Exercise requirements:
Copy, from the entries below, each line where the word "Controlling" can be found.

[start of Provided data]

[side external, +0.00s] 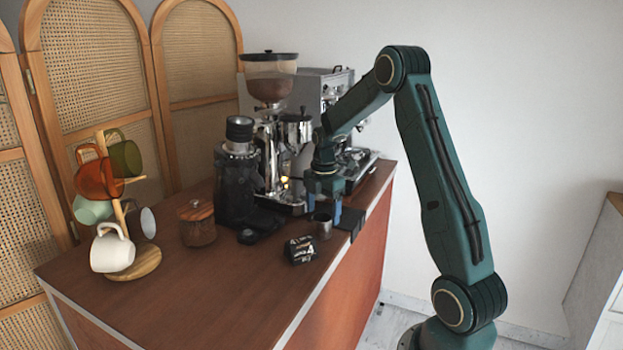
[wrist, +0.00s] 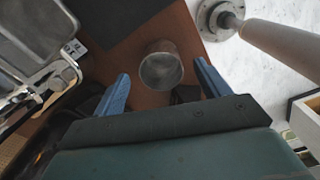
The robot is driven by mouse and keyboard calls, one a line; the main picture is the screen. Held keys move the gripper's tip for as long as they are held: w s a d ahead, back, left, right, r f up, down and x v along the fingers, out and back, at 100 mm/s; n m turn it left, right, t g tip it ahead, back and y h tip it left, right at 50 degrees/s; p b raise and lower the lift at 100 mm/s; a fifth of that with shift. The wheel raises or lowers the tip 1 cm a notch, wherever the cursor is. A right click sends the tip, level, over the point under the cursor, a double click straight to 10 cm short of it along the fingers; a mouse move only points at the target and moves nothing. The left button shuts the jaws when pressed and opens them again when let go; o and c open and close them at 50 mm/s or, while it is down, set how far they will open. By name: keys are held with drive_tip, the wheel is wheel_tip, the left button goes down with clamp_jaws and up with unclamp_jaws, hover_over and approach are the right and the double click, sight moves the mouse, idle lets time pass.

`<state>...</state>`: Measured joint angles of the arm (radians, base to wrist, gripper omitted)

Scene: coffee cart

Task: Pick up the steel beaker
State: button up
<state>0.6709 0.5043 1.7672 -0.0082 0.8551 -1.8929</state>
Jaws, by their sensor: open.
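The steel beaker (side external: 322,226) stands upright on the brown cart top, near its right edge. In the wrist view the beaker (wrist: 161,68) shows from above as a round grey metal cup, just beyond the fingertips and roughly centred between them. My gripper (side external: 330,205) is above and close to the beaker in the side view. Its two blue fingers are spread apart in the wrist view (wrist: 163,72), with nothing held between them. Whether a finger touches the beaker cannot be told.
A black packet (side external: 300,249) lies just left of the beaker. A black grinder (side external: 237,180) and an espresso machine (side external: 325,95) stand behind. A wooden jar (side external: 197,224) and a mug tree (side external: 145,262) are at left. The front of the cart top is clear.

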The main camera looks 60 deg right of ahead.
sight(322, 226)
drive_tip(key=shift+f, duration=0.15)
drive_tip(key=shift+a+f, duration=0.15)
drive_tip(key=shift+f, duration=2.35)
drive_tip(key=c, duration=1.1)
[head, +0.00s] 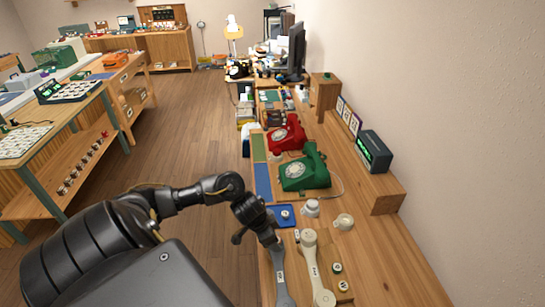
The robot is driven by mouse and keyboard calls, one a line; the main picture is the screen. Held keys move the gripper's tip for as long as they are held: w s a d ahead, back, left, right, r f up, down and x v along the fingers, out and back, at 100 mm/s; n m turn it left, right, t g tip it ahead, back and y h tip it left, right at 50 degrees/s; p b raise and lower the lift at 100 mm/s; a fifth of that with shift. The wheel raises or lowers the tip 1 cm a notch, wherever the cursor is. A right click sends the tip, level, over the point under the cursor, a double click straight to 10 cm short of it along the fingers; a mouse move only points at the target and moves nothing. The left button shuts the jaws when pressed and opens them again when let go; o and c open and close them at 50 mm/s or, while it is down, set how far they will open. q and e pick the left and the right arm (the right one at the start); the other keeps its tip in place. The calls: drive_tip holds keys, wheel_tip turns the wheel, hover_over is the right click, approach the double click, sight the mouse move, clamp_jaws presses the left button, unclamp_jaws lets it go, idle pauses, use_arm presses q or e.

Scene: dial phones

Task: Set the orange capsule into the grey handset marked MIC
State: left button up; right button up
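My left gripper (257,222), dark and partly blurred into its wrist, is low over the bench front, at the upper end of a grey handset (281,285). It overlaps that end in the picture; I cannot tell whether it touches or holds it. The grey handset lies lengthwise and has a small label too small to read. A cream handset (313,270) lies to its right. I cannot make out an orange capsule; it may be hidden or too small. A blue tray (275,224) with a small pale round piece lies just beyond the gripper. My right gripper is out of view.
Two pale cups (343,221) stand behind. A green phone (305,172) and red phone (287,134) stand farther back. A green-display box (374,150) sits by the wall. Bench at right front is clear.

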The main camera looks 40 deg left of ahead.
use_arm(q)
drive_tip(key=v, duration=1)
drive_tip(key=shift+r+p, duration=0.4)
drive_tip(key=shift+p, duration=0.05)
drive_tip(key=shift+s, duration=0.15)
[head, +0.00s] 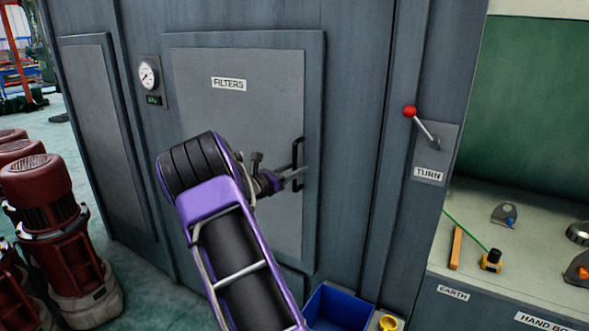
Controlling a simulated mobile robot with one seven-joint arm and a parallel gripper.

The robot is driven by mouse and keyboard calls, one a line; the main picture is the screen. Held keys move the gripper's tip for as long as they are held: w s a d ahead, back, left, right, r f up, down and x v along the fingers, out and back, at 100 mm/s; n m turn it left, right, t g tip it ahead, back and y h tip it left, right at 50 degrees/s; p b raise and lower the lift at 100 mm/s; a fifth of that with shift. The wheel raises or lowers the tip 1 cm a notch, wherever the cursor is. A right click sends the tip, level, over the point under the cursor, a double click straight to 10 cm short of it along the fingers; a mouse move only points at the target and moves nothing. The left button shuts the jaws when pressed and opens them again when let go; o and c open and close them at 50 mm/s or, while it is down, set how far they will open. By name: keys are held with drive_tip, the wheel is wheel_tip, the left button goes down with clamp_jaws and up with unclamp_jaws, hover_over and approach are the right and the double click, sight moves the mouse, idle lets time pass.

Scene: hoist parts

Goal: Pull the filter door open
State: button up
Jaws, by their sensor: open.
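The filter door (200,97) is a grey panel labelled FILTERS, set in a raised frame on the dark grey cabinet. It looks closed. Its black vertical bar handle (298,152) is on the door's right side. My gripper (298,176) is open at the handle, its fingers pointing right and overlapping the handle's middle in the head view. I cannot tell whether the fingers are around the handle or just in front of it. My purple and black arm covers the lower middle of the door.
A gauge (147,75) is left of the door. A red-knobbed lever (410,112) marked TURN is to the right. A blue bin (340,308) stands low in front. Red motors (42,190) stand at left. A bench (470,235) with small parts is at right.

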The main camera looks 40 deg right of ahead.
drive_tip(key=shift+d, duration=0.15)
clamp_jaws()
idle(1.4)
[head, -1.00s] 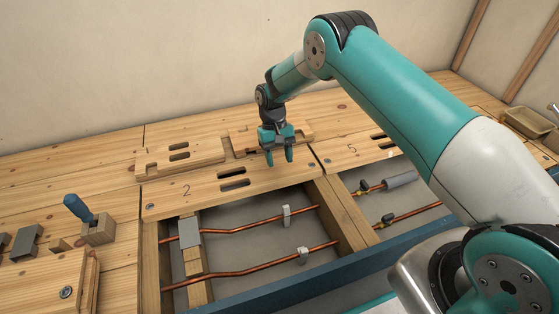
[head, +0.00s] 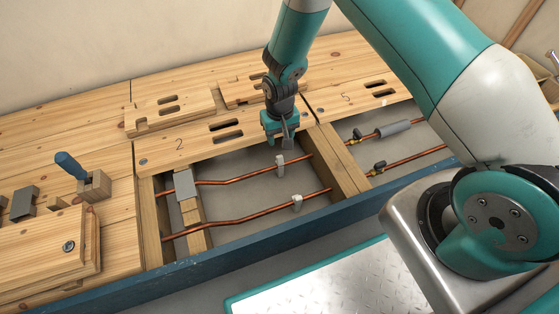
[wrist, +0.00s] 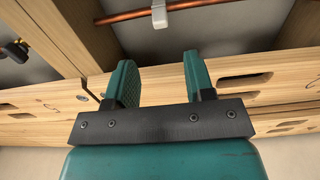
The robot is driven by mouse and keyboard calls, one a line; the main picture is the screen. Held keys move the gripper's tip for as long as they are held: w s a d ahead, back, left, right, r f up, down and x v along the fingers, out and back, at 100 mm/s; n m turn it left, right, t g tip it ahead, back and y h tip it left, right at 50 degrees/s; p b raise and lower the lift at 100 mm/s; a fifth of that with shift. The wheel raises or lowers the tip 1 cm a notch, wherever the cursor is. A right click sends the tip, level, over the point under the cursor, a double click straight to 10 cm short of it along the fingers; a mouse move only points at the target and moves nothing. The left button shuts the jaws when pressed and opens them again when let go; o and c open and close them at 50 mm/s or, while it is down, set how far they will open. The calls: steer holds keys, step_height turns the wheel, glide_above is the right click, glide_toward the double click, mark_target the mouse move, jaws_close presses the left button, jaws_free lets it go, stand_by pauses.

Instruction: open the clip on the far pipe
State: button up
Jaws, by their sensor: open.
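The far copper pipe (head: 232,180) runs across the recessed bay marked 2, behind the near copper pipe (head: 240,220). A small light grey clip (head: 280,166) sits on the far pipe toward its right end. The clip and pipe also show in the wrist view, the clip (wrist: 160,14) at the top edge, cut off by the frame. My gripper (head: 284,144) is over the back edge of the bay, just above and behind the clip. In the wrist view my gripper (wrist: 159,62) has its two fingers apart with nothing between them, and the clip lies beyond the fingertips. I cannot tell whether the clip is latched.
A similar clip (head: 297,203) sits on the near pipe. A grey plate (head: 185,184) covers the far pipe's left part. A wooden divider (head: 340,165) borders the bay on the right. The board (head: 200,138) with slots lies behind, and a blue rail (head: 240,250) runs in front.

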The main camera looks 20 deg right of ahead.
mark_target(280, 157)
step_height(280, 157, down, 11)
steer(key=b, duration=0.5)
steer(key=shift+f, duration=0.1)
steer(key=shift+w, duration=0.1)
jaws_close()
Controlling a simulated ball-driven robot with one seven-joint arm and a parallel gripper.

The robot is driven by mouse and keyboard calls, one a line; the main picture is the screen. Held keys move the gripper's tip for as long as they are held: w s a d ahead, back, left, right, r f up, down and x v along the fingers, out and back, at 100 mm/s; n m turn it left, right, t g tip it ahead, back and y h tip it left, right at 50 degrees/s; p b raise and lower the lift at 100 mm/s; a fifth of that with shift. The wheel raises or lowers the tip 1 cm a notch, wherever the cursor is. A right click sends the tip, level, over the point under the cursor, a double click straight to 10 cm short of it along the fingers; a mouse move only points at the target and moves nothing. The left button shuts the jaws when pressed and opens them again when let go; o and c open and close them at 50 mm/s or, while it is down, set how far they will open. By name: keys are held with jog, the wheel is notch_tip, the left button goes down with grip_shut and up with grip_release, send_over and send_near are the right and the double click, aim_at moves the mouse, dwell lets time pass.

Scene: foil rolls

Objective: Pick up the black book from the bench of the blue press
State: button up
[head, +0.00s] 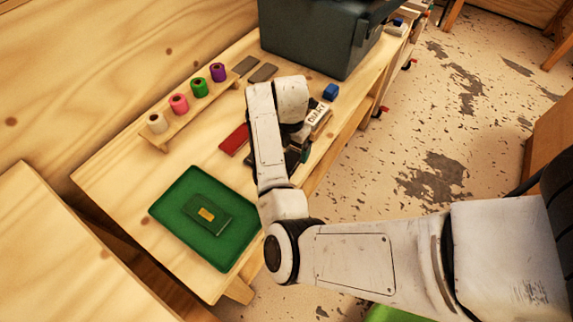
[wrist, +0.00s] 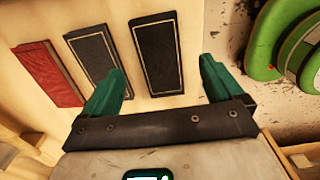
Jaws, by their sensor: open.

[end of Provided data]

Response for this exercise:
Controlling a simulated mobile robot with one seven-joint arm and a parallel gripper.
Controlling a simulated ball-driven robot with one seven-joint arm and a parallel gripper.

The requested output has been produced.